A boost in store for fashion retailers?
I seem to recall this trend for linking up with big name designers started half a decade or so ago, when H&M teamed up with Karl Lagerfeld to offer a range at a fraction of the price of his couture creations, which sold out in just two days.
H&M has since followed this success with a series of tie-ins with top designers such as Stella McCartney, Matthew Williamson and Roberto Cavalli, while this November sees the turn of luxury footwear retailer Jimmy Choo.
Elsewhere on the High Street this autumn there are a number of other retailers which are getting in on the designer double act. The list of collaborations reads a bit like a who's who of the fashion industry and includes ranges by Jil Sander for Uniqlo, Giles Deacon for New Look, Pierre Hardy for Gap, Christopher Kane for Topshop and Roksanda Ilincic at Whistles.
But despite the press coverage these have attracted, this is more than just a means of creating fashion column inches. If there one thing the recession has created it's the requirement that retailers increasingly find more ways of innovating to give customers a reason to step through their doors - and then like what they see once they get in there.

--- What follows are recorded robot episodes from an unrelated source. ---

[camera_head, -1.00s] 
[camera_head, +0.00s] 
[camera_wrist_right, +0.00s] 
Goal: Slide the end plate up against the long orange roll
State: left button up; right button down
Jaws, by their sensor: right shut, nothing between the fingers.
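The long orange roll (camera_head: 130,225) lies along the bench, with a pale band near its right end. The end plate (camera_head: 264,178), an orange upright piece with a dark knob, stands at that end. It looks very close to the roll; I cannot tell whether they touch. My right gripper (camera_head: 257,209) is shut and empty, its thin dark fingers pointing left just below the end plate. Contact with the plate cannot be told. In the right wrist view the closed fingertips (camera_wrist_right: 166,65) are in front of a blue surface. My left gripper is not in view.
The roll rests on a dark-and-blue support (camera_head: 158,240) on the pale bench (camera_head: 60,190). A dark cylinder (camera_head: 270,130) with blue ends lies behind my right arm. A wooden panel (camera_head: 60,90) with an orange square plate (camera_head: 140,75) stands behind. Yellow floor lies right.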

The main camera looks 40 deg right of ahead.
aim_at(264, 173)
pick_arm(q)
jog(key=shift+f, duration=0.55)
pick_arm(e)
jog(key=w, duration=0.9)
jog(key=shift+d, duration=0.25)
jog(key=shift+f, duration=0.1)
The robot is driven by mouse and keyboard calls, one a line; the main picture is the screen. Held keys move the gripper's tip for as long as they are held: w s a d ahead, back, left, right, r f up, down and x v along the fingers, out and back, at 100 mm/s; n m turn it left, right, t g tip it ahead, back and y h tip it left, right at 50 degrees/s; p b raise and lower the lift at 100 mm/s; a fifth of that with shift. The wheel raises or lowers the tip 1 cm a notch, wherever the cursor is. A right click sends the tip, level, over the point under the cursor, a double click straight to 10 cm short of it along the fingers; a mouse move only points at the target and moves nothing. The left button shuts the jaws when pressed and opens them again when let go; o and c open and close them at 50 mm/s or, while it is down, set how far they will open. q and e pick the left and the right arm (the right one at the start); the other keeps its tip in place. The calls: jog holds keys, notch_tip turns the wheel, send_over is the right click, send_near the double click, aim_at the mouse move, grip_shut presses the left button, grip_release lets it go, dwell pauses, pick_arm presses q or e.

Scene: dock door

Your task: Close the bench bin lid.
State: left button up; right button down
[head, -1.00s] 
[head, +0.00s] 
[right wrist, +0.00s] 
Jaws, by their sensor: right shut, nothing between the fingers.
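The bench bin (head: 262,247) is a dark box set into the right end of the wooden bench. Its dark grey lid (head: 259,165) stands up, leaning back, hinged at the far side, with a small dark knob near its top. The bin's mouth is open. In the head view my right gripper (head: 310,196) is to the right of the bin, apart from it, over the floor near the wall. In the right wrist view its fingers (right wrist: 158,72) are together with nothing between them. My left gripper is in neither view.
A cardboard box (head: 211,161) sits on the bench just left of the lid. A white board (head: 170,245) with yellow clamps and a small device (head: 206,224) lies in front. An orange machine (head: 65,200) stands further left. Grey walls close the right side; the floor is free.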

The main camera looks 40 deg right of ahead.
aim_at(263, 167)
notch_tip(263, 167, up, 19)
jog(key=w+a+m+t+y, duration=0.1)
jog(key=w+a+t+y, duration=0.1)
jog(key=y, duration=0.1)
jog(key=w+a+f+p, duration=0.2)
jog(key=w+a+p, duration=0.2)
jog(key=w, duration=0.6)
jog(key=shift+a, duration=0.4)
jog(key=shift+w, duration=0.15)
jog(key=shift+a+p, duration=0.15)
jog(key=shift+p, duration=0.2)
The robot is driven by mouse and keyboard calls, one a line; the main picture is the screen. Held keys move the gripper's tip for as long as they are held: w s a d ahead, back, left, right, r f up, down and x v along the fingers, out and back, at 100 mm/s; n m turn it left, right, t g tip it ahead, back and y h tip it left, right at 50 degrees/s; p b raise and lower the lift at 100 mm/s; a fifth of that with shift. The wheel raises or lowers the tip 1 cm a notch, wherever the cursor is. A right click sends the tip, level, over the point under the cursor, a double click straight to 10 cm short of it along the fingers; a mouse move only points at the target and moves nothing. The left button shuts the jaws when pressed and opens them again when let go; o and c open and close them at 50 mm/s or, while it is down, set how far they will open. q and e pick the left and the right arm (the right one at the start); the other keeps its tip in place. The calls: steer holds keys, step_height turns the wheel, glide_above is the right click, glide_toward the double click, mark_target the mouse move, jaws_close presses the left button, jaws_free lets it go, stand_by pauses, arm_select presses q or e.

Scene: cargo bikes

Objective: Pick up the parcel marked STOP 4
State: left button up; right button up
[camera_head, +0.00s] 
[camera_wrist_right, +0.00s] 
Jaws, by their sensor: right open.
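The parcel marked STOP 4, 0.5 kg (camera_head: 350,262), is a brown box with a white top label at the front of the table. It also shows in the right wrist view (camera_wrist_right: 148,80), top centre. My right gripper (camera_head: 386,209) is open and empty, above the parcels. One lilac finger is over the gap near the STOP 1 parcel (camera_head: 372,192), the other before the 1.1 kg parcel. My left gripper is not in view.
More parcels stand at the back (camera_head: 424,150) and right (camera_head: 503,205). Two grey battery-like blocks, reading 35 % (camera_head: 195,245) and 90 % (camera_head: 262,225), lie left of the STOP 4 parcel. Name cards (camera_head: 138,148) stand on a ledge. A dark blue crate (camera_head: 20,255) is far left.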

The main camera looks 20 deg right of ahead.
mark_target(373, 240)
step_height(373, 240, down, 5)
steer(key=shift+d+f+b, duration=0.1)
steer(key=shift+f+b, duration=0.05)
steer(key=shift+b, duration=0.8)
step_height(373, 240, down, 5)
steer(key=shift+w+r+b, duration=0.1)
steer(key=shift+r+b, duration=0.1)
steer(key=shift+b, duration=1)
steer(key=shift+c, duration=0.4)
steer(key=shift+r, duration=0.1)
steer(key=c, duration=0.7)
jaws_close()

These collaborations are a good way of fulfilling one of the golden rules of retailing: giving the customer what they want. And for many fashion conscious consumers, the opportunity to bag a bit of designer chic at more purse-friendly price will be a very appealing prospect right now.
Regardless of the wider economic picture, something that never changes for a retailer - particularly in the fast-moving fashion sector - is the need to ensure that its offer continually ticks all the right boxes.
That means knowing target audiences extremely well and having the right products to back this up, at the right time. It's no coincidence that the style of Coco Chanel - the subject of one of the aforementioned fashion-themed movies - has been evident in the ranges of many retailers recently.
In the midst of these times of tough trading there are still success stories and strong performers to be found, despite consumer confidence and spending being lower than retailers would hope for. And this is surely a sign that they are getting those golden rules right.